» **INSTRUCTION**
Print the first line of the material below and each line after it, exactly as written, ending with the line that contains "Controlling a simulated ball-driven".

» **THE DATA**

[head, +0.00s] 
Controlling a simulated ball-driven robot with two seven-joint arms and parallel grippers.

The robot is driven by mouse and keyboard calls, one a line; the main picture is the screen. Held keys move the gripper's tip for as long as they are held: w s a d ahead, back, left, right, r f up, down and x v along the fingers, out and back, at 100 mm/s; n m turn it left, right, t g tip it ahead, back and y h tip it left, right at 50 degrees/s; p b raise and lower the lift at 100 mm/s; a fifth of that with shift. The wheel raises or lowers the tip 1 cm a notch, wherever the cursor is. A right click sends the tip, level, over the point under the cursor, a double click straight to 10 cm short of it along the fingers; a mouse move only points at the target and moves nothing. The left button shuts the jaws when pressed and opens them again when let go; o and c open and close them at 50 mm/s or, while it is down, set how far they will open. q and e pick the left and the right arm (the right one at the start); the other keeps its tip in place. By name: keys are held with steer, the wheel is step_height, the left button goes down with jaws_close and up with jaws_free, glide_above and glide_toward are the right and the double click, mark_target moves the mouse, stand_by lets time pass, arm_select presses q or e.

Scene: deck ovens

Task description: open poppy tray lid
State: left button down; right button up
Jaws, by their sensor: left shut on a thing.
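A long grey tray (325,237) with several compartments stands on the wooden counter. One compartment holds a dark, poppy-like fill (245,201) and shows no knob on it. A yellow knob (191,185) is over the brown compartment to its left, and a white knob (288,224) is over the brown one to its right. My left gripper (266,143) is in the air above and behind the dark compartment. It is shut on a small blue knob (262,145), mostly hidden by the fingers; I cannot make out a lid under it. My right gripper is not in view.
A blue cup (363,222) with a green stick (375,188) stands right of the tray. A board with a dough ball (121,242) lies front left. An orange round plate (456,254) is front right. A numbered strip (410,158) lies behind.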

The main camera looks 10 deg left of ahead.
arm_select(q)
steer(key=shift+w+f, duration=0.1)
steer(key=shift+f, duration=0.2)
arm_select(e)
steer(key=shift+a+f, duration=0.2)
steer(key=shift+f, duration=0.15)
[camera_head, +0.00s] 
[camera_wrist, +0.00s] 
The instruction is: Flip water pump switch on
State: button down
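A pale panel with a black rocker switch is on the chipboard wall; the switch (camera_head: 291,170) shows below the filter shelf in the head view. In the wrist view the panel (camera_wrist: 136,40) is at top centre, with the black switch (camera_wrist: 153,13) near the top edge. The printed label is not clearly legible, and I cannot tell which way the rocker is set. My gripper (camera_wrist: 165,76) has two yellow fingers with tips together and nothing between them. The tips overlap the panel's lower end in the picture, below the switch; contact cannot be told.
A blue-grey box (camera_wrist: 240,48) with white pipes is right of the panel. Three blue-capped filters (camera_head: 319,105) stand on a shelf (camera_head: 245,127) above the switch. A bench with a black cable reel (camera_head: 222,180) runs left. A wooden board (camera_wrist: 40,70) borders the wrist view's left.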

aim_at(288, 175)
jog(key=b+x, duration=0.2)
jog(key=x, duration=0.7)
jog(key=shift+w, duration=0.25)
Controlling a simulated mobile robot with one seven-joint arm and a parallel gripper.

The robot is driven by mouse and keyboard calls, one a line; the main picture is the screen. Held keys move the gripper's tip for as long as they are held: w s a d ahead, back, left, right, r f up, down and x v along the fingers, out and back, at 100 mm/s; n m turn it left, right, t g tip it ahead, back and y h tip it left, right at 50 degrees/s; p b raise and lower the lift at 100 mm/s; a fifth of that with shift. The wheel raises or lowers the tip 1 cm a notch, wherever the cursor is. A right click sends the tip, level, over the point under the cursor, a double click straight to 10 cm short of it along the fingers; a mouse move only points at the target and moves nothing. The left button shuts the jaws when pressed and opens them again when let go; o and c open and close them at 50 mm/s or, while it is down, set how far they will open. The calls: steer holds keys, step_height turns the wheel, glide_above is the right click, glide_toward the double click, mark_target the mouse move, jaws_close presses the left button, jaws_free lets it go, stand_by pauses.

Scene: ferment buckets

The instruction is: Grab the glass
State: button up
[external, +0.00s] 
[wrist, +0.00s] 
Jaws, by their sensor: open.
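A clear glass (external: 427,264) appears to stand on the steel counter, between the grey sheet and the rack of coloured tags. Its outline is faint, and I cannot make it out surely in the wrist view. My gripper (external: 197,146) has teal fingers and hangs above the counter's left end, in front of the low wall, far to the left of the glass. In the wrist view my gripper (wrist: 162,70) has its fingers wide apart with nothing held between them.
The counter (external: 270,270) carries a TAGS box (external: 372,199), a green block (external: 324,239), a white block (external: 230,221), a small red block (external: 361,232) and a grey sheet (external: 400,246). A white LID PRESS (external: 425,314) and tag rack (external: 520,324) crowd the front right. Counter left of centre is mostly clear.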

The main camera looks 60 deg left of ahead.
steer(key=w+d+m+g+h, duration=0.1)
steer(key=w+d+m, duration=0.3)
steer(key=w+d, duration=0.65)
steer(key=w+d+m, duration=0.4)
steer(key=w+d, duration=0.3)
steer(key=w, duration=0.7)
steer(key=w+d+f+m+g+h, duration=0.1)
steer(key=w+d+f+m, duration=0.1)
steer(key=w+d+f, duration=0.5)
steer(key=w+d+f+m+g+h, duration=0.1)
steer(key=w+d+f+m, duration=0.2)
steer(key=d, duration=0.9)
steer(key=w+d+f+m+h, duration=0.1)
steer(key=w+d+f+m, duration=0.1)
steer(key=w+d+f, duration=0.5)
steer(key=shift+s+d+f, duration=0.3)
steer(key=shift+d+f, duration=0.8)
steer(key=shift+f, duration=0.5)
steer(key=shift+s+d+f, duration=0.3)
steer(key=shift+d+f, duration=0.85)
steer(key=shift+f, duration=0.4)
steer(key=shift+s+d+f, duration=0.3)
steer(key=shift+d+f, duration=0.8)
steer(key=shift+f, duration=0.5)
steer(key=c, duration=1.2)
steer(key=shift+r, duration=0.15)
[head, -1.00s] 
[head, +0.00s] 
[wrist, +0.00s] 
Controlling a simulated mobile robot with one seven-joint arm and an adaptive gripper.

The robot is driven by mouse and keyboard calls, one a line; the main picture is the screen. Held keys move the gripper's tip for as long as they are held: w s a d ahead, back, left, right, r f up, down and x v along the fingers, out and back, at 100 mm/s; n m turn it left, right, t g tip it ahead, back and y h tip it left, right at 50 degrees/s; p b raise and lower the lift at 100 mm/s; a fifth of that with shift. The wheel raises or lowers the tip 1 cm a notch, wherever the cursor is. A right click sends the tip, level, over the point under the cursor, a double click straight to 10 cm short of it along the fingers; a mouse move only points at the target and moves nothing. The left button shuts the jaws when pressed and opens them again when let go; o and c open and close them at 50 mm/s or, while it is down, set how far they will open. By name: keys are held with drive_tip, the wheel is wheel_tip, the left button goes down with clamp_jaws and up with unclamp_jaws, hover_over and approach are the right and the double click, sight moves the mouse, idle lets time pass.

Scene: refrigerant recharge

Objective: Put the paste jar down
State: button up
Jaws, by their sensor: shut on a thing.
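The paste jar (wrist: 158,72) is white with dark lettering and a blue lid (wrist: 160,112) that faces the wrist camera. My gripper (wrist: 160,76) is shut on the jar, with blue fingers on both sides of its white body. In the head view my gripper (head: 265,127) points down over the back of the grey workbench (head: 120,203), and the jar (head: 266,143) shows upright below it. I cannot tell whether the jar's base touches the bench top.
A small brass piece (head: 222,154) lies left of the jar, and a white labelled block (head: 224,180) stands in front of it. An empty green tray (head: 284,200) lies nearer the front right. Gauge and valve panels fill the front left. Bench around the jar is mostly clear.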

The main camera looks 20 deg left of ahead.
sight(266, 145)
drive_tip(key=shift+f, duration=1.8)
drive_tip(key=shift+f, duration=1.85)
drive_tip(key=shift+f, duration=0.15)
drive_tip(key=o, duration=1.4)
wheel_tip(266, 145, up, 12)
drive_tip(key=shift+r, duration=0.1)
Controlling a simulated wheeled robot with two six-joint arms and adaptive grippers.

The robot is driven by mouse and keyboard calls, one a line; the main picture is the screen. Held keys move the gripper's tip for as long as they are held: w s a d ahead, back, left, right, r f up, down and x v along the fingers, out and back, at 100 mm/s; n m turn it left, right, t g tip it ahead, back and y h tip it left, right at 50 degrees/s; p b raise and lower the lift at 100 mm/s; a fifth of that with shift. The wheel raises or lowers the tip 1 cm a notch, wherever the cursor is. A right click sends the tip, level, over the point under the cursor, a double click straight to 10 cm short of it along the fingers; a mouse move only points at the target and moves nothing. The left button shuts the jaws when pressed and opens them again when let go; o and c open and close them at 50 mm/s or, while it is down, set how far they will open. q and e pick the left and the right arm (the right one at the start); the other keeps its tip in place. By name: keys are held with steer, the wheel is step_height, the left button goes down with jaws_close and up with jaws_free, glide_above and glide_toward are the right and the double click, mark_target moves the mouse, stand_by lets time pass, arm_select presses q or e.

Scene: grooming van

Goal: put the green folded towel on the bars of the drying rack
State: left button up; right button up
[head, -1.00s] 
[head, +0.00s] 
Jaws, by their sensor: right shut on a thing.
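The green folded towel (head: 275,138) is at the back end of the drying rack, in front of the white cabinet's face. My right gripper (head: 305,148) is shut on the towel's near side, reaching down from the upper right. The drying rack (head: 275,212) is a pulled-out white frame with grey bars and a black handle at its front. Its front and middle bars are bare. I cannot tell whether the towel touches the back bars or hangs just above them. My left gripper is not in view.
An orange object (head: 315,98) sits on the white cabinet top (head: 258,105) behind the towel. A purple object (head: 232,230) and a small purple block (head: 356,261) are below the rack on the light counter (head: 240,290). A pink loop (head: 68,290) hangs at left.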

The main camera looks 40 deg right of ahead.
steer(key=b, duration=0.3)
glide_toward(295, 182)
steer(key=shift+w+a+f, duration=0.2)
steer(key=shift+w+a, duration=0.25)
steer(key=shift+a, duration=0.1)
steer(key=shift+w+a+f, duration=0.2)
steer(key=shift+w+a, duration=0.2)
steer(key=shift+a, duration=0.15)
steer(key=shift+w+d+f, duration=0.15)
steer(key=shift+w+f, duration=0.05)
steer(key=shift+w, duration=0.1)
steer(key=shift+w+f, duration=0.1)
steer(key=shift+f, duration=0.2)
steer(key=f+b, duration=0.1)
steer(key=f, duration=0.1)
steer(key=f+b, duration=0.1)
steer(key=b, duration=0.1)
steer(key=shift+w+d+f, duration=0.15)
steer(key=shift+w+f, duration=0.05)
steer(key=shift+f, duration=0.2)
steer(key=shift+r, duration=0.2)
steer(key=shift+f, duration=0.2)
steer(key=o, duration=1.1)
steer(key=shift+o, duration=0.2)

» **RESULT OF THIS EXERCISE**
[head, +0.00s] 
Controlling a simulated ball-driven robot with two seven-joint arms and parallel grippers.

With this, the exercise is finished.